Task statement >> Extract each line containing the string "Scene".
+++ Given data
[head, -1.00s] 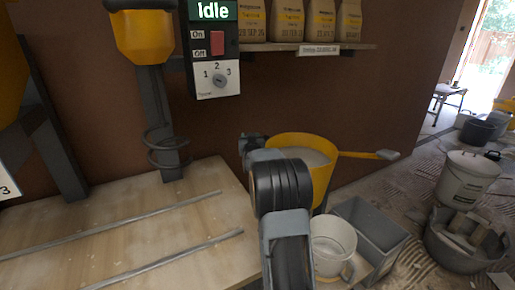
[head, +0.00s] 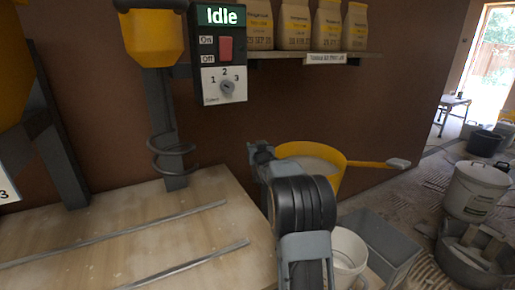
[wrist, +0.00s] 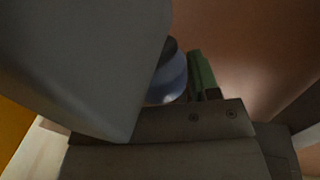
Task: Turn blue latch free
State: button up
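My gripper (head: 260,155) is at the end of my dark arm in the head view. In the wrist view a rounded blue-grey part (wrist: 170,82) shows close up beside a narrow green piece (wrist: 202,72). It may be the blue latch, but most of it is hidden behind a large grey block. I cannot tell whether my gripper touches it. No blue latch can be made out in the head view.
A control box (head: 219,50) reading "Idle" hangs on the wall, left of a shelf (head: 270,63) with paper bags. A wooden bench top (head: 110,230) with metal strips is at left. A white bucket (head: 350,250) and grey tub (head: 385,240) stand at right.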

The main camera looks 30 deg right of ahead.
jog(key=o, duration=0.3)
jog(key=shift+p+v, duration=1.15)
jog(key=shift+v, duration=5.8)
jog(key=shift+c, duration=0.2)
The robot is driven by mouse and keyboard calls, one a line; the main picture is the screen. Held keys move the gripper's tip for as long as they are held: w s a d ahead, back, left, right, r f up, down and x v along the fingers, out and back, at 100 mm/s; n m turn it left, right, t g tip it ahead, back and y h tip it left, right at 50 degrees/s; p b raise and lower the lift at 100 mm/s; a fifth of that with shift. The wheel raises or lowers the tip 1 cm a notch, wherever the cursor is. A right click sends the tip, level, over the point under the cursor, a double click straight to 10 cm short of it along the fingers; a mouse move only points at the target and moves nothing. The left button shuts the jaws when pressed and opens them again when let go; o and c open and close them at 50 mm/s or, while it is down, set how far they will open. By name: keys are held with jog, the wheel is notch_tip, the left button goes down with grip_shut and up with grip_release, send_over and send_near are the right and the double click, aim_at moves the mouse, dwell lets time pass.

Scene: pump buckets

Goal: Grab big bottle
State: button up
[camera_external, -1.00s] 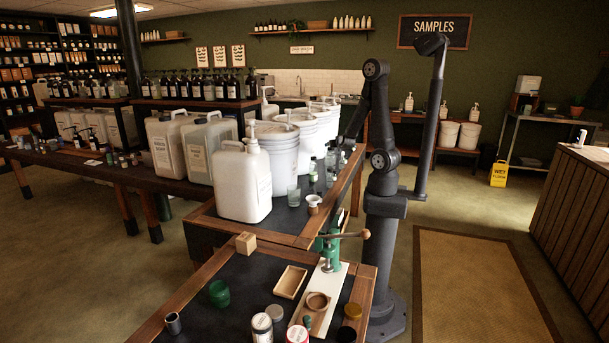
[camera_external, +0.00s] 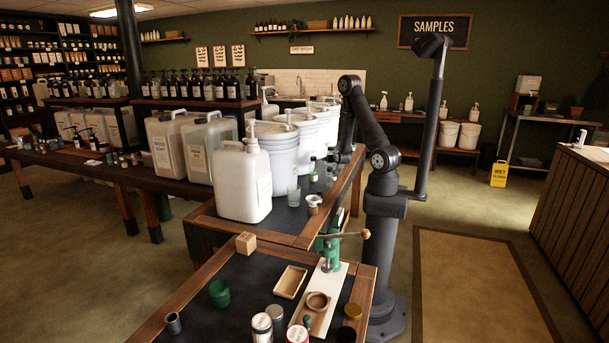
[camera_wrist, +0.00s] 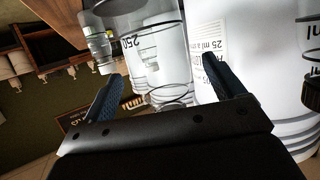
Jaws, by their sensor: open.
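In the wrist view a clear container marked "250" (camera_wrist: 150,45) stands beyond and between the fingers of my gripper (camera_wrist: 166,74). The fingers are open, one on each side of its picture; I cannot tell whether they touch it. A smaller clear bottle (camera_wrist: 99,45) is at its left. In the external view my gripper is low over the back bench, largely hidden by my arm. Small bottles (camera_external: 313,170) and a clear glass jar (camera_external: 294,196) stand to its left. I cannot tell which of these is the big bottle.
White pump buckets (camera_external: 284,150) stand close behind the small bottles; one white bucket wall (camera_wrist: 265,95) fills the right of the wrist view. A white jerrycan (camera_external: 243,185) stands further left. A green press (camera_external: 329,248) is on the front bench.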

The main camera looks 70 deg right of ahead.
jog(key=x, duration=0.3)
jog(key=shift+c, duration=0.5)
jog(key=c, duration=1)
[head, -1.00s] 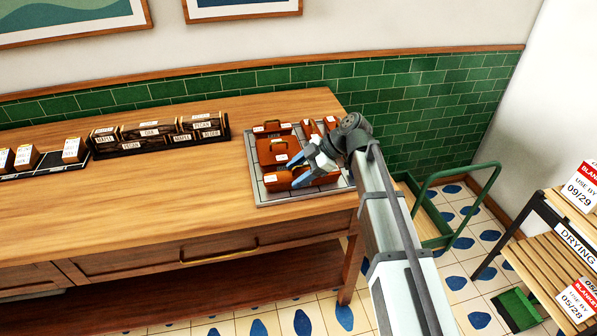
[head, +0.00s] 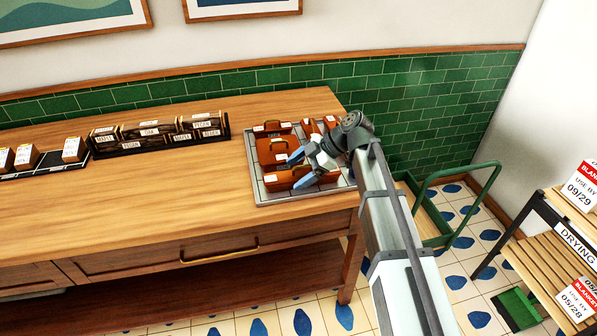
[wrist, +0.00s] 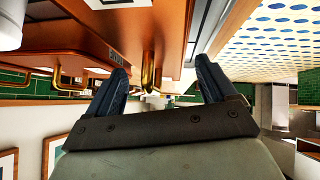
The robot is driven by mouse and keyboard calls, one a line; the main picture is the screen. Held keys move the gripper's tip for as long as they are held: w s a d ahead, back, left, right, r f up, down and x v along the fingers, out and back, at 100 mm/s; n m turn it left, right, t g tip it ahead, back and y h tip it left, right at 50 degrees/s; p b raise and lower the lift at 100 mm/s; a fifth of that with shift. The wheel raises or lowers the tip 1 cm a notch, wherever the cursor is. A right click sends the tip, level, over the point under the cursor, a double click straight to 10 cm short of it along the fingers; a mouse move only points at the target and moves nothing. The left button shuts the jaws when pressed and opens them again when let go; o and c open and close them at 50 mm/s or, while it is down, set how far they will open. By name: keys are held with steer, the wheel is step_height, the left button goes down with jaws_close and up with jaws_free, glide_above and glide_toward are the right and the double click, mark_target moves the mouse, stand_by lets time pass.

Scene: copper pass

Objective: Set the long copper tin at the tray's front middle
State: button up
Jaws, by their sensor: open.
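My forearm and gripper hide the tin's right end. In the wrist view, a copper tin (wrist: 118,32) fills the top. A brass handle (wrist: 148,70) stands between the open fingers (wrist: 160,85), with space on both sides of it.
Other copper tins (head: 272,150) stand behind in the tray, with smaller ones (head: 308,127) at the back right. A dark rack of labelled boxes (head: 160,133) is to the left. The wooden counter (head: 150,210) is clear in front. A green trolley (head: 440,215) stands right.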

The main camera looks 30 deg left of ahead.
++++++
Worked solution >>
Scene: pump buckets
Scene: copper pass

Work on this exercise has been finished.